Abstract

Underactuated mechanical system [UMS] is a particular class of a multi output mechanical system that has more degrees of freedom than that of control inputs. According to Spong “Underactuated mechanical systems have fewer control inputs than degrees of freedom and arise in applications, such as space and undersea robots, mobile robots, flexible robots, walking, brachiating, and gymnastic robots” (Spong in Control problems in robotics and automation. Springer, Berlin, pp 135–150, 1998, [5]). Nonetheless, the complicated state model of this class of systems often makes the controller design tasks more difficult than that of the ordinary MIMO systems (Yu and Liu in IET Control Theory Appl 7:921–935, 2013, [6]).

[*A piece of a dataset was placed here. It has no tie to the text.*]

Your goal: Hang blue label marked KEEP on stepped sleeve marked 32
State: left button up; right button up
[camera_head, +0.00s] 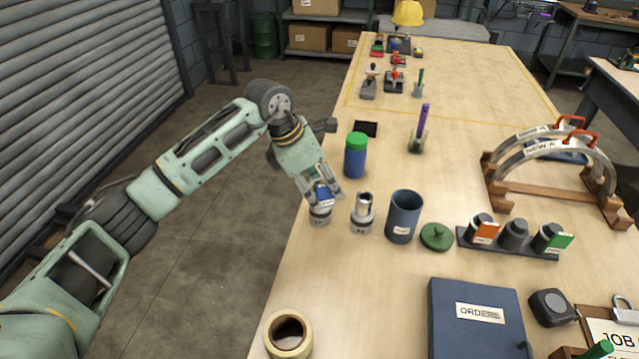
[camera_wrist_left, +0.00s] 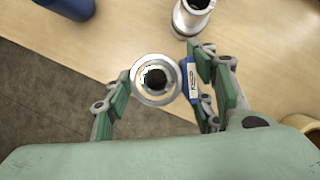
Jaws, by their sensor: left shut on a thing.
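My left gripper (camera_head: 325,193) is shut on the blue label (camera_head: 323,194), right over a silver stepped sleeve (camera_head: 320,216) standing near the table's left edge. In the left wrist view the fingers (camera_wrist_left: 158,88) stand on both sides of this sleeve's round, hollow top (camera_wrist_left: 143,92). The label (camera_wrist_left: 187,78) is upright between the sleeve and the right-hand finger. Its lettering is too small to read, and I cannot tell whether it bears on the sleeve. A second stepped sleeve (camera_head: 362,217) stands to the right. The sleeves' numbers are unreadable. My right gripper is not in view.
A dark blue cup (camera_head: 403,217), a green lid (camera_head: 437,237) and a rack of dark cylinders (camera_head: 490,243) stand to the right. A blue jar with a green lid (camera_head: 356,155) is behind the sleeves. A tape roll (camera_head: 277,345) lies at the front. Table between tape and sleeves is clear.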

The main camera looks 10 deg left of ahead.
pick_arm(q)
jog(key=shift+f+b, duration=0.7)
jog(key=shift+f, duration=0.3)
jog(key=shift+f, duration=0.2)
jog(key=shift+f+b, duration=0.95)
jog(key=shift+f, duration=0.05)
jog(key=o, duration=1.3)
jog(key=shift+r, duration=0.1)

Comprehensive research on existing literature reveals that all the proposed approaches are either too complicated for practical implementation and only capable of ensuring guaranteed performance during theoretical analysis, or they are just apt for a particular application that reduces their scope of applicability on other control problems of similar nature (Rudra et al.). All these shortcomings of the previously proposed approaches had strongly motivated the authors to conceive an alternate control approach for achieving a tradeoff between theory and practice. However, while the authors were looking for a suitable control law that could be utilized to serve the said purpose, they observed different features of backstepping could help them to reach their objective. After that they toiled for a period of eighteen months, around the clock, and eventually they have devised a block backstepping control law, which is generalized enough to address the control problem of most of the UMS. Indeed, the proposed control law has initially been formulated to address only the stabilization problem of the UMS; even so, during further research it has been revealed that it can also be used to solve the tracking control problem for the same. This chapter presents a comprehensive description of the control law together with some illustrations so as to make this book an easy-reading one. For the ease of understanding, at first, the proposed algorithm is described for 2-DOF UMS, and thereafter generalized version of the proposed control algorithm is presented to address the control problem of n-DOF UMSs.